* **Stated task**
Quote verbatim everything from the line containing "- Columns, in" down to the line containing "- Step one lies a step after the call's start", with both of those lines included and no others.

* **Entries supplied**
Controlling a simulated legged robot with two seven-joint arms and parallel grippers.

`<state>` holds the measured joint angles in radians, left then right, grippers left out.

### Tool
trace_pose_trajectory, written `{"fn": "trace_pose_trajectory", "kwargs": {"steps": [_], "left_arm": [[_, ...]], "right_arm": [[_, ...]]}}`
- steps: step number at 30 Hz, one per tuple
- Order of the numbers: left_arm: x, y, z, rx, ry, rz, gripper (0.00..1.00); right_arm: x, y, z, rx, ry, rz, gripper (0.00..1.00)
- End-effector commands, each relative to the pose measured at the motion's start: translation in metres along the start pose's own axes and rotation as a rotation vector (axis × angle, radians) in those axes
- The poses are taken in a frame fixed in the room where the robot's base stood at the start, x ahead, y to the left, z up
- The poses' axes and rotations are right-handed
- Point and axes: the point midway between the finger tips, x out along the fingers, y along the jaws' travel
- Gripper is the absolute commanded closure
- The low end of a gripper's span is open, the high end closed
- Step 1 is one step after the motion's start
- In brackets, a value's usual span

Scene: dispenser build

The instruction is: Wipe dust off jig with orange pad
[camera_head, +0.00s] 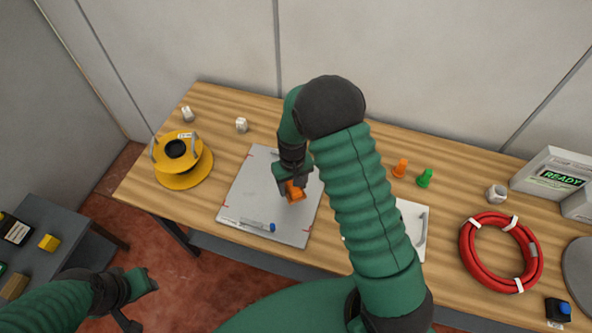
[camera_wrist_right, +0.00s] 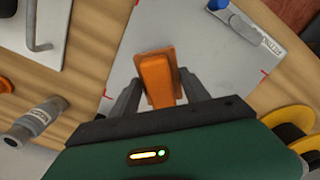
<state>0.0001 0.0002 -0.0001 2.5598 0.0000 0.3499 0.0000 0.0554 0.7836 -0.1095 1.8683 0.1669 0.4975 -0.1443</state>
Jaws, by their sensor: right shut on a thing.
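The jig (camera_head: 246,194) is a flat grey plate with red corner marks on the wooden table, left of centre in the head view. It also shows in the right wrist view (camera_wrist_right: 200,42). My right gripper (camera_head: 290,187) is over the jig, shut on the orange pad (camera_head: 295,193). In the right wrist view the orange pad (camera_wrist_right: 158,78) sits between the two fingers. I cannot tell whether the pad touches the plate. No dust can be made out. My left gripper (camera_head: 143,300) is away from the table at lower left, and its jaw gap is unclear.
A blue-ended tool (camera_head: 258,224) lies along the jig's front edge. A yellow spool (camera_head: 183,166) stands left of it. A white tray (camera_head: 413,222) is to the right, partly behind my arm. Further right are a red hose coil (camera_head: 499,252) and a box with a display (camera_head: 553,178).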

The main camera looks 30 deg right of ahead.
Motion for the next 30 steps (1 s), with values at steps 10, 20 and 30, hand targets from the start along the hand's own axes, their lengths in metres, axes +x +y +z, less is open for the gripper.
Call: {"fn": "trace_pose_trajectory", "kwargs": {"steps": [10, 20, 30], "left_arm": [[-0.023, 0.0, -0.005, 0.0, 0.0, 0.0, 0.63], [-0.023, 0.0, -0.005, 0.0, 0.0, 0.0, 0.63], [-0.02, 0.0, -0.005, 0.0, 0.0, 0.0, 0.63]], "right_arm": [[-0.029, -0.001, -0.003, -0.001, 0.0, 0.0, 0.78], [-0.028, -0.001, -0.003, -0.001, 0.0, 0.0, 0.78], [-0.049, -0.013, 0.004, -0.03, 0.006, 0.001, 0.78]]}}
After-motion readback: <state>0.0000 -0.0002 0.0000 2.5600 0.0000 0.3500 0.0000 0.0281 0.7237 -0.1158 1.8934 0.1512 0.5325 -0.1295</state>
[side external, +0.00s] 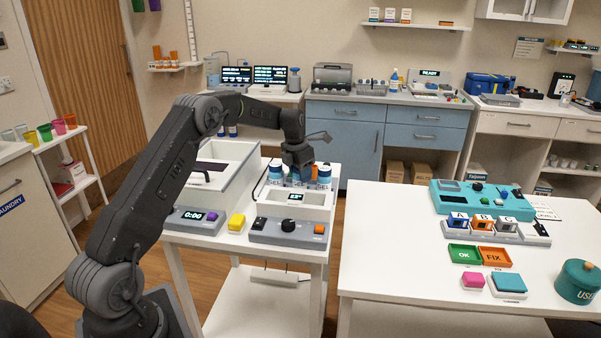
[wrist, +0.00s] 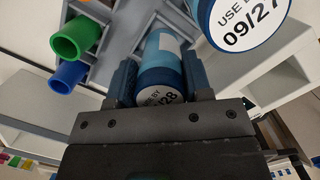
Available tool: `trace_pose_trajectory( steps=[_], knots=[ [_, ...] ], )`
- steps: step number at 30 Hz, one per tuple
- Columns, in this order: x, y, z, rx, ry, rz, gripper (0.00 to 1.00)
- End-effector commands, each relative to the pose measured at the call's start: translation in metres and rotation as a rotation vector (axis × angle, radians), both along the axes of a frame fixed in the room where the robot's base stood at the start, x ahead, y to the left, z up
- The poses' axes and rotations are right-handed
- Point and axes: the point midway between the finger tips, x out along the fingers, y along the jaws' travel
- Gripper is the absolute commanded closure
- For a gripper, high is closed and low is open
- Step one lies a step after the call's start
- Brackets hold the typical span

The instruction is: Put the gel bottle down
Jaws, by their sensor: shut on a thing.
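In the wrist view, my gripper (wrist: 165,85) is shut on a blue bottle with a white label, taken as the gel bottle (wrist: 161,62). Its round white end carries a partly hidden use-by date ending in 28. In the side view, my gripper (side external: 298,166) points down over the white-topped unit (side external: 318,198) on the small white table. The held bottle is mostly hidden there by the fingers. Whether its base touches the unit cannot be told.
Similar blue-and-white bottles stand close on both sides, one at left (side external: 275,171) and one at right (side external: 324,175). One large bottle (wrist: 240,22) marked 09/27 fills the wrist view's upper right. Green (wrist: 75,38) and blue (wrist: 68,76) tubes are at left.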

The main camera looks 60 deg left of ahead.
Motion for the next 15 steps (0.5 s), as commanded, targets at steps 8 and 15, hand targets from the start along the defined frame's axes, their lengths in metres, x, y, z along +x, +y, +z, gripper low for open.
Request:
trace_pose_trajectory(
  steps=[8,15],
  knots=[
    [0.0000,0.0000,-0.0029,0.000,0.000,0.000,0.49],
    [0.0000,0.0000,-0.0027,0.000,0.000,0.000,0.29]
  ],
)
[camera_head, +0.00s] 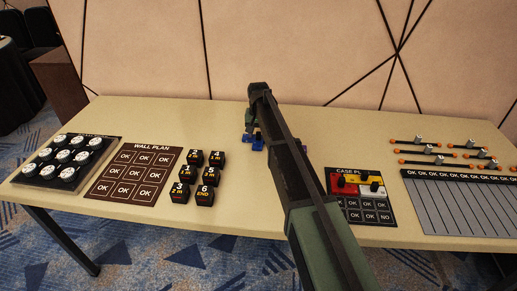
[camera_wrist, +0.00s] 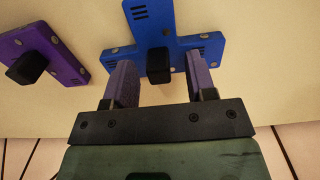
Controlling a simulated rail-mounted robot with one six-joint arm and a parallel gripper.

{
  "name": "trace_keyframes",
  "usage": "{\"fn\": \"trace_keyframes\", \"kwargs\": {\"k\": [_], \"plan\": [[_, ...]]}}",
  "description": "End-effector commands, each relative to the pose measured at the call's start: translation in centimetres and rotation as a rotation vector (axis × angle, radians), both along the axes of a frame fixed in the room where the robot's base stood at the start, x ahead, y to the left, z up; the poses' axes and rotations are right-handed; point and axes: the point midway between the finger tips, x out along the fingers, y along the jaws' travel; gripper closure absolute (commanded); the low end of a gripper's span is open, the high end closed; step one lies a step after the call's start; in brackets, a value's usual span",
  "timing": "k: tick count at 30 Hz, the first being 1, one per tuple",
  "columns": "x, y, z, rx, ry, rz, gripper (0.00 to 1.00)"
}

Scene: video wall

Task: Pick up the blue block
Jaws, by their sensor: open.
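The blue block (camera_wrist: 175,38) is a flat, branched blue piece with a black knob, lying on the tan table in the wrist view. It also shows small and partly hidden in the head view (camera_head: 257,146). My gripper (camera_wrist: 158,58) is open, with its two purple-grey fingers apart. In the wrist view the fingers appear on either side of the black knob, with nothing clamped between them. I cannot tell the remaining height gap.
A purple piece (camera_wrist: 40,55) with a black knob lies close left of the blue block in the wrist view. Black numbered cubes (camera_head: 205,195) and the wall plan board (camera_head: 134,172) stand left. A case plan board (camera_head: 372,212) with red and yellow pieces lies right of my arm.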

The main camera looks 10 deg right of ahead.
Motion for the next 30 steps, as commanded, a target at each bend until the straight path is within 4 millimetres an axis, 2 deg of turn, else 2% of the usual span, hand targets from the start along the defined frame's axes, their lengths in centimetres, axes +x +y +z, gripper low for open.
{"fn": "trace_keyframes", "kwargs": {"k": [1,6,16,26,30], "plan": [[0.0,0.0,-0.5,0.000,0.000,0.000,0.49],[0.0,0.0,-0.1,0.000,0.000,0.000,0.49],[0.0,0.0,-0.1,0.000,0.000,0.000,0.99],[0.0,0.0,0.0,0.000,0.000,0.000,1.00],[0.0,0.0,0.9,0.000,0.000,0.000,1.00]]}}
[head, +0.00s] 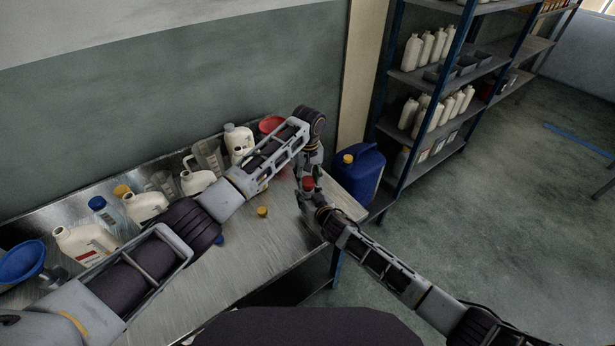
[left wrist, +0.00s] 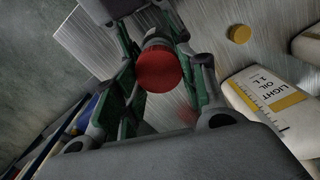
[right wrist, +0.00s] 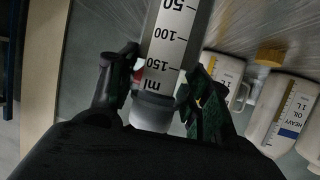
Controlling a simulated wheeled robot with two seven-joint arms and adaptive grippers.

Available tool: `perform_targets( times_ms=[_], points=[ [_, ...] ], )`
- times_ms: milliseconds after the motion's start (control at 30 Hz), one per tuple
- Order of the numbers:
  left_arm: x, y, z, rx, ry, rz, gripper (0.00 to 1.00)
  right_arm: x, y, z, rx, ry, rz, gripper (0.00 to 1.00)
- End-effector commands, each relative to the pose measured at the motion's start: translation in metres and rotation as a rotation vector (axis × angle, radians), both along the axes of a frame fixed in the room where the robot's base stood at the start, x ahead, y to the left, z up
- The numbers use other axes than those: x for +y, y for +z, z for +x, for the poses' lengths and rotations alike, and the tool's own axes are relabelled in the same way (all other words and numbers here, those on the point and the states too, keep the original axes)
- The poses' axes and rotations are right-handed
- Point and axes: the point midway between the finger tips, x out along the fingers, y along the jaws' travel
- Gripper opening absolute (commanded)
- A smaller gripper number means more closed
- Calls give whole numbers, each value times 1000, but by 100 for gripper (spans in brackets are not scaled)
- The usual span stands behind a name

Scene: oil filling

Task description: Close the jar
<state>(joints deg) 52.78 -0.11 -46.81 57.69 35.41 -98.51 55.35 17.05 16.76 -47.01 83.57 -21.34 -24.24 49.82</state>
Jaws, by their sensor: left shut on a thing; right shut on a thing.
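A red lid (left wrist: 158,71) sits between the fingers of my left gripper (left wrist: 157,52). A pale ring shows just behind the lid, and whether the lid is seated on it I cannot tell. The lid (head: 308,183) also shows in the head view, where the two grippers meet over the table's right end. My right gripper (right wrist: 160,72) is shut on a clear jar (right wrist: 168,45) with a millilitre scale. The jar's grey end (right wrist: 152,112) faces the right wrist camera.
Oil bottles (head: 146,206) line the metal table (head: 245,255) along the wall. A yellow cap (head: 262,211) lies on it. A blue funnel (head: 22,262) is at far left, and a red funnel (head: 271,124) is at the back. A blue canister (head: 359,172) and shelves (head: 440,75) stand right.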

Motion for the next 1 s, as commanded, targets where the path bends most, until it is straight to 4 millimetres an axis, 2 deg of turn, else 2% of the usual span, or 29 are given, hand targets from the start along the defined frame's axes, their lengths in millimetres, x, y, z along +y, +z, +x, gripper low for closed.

* **Finished exercise**
- Columns, in this order: x, y, z, rx, ry, rz, gripper (0.00 to 1.00)
- End-effector commands, each relative to the pose measured at the call's start: translation in metres and rotation as a rotation vector (axis × angle, radians), both along the axes of a frame fixed in the room where the robot's base stood at the start, x ahead, y to the left, z up
- The poses' axes and rotations are right-handed
- Point and axes: the point midway between the finger tips, x out along the fingers, y along the jaws' travel
- Gripper is the absolute commanded closure
- For a gripper, high is closed and low is open
- Step one lies a step after the call's start

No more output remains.